By Mohammed Amin
KHARTOUM (AA) – The Sudanese government on Saturday denied claims by a prominent rebel group that it violated the terms of a countrywide cease-fire last week.
In July, President Omar al-Bashir declared a three-month cease-fire in Sudan’s Darfur, South Kordofan and Blue Nile regions.
Late last week, however, the Sudan People’s Liberation Movement-North (SPLM-N) — one of the country’s main rebel groups — said it had repulsed an attack by government forces on rebel positions in Blue Nile.
In a statement, SPLM-N spokesman Mubarak Ardol accused the government of intentionally violating the truce, calling on the international community to acknowledge the alleged cease-fire breaches.
But in a statement released Saturday, Sudanese army spokesman Ahmed Khalifa al-Shami dismissed the claims, describing them as “mere fabrications”.
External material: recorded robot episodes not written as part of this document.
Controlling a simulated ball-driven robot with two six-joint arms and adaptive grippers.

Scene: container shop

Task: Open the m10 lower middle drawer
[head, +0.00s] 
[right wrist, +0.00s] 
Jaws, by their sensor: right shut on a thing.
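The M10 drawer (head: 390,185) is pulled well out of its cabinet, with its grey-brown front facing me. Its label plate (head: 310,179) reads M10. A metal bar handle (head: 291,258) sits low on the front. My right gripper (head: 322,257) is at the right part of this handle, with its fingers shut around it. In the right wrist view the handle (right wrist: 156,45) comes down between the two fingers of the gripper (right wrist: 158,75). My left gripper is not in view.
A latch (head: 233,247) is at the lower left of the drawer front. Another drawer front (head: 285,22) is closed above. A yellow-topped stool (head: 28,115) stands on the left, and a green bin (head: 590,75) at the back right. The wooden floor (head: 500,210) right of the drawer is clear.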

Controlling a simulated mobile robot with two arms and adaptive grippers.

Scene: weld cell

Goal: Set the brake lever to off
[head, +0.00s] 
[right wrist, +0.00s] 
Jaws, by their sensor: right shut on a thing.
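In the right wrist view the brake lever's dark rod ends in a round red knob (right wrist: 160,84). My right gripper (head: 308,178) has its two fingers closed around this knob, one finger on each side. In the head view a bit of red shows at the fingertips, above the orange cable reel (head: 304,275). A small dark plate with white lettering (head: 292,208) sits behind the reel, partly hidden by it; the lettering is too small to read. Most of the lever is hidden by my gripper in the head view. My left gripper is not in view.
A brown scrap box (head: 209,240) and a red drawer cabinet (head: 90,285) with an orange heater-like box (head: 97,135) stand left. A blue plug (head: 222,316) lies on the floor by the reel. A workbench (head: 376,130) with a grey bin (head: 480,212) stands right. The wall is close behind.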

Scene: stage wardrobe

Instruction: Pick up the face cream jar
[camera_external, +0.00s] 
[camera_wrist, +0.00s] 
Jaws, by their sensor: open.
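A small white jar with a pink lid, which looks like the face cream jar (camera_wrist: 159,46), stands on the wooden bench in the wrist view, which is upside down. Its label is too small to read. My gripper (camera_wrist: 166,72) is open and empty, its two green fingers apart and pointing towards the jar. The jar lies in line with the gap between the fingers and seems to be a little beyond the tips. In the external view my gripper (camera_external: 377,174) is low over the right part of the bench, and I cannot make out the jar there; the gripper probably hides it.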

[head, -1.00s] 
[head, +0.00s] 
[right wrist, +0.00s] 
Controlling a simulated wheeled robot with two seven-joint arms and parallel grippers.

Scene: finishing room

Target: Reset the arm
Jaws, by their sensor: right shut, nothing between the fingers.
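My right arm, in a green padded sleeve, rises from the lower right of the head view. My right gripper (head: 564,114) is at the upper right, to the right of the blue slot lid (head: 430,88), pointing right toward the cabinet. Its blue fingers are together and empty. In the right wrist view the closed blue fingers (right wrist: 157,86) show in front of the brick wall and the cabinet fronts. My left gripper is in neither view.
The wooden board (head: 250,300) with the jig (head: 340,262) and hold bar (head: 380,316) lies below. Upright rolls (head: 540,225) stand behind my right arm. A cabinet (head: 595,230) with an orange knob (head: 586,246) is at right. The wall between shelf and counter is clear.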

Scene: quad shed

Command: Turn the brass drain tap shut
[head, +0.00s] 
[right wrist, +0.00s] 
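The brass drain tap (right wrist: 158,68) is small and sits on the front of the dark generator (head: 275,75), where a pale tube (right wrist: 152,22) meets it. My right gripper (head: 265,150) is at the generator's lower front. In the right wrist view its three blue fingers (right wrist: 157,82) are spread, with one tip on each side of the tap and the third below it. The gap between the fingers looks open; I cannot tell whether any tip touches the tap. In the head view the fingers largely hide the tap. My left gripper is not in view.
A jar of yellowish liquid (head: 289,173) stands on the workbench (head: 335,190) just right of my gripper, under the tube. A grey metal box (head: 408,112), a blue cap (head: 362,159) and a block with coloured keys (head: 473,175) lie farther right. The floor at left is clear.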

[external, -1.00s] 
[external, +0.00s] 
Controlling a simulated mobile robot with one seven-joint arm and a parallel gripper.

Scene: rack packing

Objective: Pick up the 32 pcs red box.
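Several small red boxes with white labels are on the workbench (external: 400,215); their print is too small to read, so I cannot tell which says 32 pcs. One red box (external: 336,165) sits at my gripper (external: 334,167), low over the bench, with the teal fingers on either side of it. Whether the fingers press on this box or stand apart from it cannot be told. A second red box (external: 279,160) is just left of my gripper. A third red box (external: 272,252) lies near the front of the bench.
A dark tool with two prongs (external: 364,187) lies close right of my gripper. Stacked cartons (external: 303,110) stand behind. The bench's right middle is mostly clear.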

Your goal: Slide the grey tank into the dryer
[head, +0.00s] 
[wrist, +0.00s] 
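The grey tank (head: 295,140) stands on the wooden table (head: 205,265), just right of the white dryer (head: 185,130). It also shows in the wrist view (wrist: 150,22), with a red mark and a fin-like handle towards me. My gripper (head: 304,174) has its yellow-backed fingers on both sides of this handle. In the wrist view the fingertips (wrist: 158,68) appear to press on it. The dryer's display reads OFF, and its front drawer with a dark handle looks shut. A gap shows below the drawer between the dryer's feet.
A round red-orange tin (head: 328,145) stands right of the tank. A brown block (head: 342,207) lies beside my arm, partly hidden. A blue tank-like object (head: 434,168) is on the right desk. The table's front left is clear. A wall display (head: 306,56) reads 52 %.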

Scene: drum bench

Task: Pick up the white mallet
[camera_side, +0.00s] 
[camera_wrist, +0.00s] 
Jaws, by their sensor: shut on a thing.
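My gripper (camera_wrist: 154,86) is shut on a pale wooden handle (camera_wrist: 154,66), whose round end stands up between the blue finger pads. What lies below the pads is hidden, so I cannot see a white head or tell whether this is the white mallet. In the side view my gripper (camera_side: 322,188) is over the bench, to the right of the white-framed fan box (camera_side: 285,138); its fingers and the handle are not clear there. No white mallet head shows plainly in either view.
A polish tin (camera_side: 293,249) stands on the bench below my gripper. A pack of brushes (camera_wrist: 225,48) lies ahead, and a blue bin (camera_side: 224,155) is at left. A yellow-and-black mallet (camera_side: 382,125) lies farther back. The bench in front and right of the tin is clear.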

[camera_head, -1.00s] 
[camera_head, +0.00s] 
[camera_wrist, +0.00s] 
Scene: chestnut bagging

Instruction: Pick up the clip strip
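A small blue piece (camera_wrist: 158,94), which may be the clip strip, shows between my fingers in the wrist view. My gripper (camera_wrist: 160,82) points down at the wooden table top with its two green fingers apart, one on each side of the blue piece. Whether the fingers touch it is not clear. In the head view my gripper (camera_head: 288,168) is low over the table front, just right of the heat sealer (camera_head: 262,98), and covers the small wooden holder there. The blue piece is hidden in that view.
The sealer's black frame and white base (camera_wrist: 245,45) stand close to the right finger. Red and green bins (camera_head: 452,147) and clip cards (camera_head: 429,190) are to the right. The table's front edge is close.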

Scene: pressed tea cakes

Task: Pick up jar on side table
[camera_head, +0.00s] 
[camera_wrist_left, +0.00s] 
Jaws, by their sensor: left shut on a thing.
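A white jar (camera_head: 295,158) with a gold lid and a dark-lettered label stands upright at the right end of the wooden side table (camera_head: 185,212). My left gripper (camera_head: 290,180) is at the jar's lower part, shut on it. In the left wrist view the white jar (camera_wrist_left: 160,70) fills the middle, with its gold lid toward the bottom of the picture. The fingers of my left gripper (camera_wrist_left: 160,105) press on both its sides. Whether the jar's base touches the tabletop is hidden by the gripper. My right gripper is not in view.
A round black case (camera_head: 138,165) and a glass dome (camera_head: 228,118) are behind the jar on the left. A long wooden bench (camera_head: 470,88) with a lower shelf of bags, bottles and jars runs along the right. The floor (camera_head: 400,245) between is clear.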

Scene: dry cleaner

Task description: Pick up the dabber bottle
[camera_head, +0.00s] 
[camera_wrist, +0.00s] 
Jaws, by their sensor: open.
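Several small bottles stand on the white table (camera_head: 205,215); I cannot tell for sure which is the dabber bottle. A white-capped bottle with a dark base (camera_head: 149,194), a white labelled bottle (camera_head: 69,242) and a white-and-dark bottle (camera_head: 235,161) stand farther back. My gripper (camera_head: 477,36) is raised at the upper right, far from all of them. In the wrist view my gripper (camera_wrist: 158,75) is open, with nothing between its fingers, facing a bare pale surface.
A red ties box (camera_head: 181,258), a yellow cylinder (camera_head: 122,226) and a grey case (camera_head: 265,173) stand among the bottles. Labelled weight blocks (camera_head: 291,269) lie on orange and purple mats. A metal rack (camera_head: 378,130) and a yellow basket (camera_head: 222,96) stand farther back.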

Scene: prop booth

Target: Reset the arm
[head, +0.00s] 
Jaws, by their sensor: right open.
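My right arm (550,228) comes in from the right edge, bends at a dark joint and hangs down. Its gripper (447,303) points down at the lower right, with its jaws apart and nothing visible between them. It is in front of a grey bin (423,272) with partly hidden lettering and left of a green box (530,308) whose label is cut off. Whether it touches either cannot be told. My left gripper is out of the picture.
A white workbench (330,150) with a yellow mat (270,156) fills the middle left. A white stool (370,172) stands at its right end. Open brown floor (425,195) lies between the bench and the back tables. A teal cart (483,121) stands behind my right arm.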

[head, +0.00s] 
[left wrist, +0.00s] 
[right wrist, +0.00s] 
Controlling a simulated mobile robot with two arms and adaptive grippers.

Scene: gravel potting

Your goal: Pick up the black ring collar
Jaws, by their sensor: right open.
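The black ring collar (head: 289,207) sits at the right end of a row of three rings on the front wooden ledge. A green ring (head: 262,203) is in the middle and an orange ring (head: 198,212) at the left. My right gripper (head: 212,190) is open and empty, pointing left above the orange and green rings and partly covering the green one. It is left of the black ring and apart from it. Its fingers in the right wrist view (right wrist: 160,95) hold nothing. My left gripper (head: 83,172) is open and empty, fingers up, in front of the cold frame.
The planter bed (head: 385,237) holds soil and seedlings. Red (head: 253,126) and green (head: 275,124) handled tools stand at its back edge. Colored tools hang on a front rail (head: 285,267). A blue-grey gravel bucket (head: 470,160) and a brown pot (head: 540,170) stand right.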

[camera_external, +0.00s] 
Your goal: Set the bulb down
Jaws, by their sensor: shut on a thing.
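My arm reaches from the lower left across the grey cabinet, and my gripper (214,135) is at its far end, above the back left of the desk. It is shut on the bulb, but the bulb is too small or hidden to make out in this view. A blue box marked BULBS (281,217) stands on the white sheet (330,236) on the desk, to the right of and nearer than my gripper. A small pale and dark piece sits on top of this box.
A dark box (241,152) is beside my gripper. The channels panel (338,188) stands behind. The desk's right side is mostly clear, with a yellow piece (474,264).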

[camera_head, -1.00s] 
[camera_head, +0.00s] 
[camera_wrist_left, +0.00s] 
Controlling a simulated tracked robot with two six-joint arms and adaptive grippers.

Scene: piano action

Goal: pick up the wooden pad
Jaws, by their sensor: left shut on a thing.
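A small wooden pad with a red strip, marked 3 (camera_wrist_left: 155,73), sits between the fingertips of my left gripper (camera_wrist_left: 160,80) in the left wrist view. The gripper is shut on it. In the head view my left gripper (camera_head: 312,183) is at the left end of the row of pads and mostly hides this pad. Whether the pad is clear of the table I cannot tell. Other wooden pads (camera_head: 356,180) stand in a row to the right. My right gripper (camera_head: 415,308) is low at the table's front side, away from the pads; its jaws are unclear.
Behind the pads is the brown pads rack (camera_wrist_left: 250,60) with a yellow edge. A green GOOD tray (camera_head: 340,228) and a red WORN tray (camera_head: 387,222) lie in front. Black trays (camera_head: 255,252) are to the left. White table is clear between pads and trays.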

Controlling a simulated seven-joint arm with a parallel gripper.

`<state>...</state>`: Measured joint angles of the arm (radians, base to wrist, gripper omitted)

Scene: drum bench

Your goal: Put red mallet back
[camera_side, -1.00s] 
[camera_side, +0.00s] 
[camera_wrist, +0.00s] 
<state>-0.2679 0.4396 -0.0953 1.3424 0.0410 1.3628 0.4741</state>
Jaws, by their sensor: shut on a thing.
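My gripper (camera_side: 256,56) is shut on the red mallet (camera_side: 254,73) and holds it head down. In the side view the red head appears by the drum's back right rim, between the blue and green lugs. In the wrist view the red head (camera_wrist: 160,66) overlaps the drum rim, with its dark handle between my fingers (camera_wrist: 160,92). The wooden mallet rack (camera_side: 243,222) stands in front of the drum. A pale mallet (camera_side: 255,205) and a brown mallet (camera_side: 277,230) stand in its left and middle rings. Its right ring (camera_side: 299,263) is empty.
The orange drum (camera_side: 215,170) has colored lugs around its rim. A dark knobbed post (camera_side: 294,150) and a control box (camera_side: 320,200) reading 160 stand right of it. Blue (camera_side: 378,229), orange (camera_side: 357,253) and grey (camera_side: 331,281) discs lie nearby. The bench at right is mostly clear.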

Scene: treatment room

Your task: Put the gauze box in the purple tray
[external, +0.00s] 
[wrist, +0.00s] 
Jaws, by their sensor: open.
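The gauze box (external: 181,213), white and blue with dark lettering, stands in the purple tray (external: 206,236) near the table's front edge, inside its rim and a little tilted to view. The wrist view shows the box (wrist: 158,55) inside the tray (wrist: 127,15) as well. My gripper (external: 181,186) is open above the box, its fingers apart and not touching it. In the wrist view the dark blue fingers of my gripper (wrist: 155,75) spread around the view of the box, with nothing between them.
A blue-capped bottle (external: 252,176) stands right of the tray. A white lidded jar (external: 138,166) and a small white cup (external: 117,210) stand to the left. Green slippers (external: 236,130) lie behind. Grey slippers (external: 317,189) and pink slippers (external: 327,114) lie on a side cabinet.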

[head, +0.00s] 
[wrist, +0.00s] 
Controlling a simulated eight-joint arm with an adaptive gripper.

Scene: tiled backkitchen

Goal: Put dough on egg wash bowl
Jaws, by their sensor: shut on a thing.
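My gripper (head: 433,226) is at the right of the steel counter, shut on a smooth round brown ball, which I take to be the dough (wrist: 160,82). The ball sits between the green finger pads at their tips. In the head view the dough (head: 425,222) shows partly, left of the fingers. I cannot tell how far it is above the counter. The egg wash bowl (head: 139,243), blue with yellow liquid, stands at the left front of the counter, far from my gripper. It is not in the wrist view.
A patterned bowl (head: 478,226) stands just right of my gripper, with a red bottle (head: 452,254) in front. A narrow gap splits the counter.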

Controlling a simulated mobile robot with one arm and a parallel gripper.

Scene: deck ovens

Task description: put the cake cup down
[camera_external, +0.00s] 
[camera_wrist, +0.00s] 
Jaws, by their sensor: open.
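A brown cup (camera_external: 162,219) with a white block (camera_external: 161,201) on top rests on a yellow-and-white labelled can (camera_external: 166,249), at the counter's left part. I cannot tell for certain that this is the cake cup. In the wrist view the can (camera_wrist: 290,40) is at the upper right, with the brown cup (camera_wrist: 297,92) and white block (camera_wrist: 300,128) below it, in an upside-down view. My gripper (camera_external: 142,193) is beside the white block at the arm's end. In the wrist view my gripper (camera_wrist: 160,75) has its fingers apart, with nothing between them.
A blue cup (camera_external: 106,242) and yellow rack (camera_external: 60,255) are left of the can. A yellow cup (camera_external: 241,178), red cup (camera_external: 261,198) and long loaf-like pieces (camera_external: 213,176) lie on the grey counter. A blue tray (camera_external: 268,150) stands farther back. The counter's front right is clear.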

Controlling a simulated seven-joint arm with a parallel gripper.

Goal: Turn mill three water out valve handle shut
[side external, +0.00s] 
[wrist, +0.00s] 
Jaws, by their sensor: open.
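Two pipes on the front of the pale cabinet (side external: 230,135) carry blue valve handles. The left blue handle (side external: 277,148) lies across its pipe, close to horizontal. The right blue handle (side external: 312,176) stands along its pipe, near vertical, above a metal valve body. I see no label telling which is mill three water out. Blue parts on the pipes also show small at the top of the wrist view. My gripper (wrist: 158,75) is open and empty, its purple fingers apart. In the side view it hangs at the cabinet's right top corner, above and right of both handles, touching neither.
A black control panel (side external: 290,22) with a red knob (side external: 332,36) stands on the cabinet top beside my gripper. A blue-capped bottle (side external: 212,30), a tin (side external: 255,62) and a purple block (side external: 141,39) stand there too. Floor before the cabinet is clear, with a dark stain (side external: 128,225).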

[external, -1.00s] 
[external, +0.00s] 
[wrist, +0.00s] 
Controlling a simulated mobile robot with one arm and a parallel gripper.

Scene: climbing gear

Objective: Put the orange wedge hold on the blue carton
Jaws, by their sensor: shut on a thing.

“These are lies by the rebels,” he said. “They are not substantiated by any evidence on the ground.”
The Sudanese Armed Forces, al-Shami added, “are fully committed to the countrywide cease-fire”.
He went on to accuse the rebels of trying to obstruct Khartoum’s efforts to have U.S. sanctions on Sudan — in place since the early 1990s — lifted.
“These allegations [of cease-fire breaches] are intended to sabotage the Sudanese foreign minister’s current visit to the U.S., where he is conducting delicate talks with U.S. officials about lifting the sanctions in October,” the statement read.
The U.S. earlier postponed its decision on lifting the sanctions from July 12 to Oct. 12 to ensure the full implementation of a so-called “five-tracks deal” between Washington and Khartoum.
In addition to stepped-up cooperation in the fight against terrorism, implementation of a country-wide ceasefire is one of Washington’s main conditions for lifting the sanctions.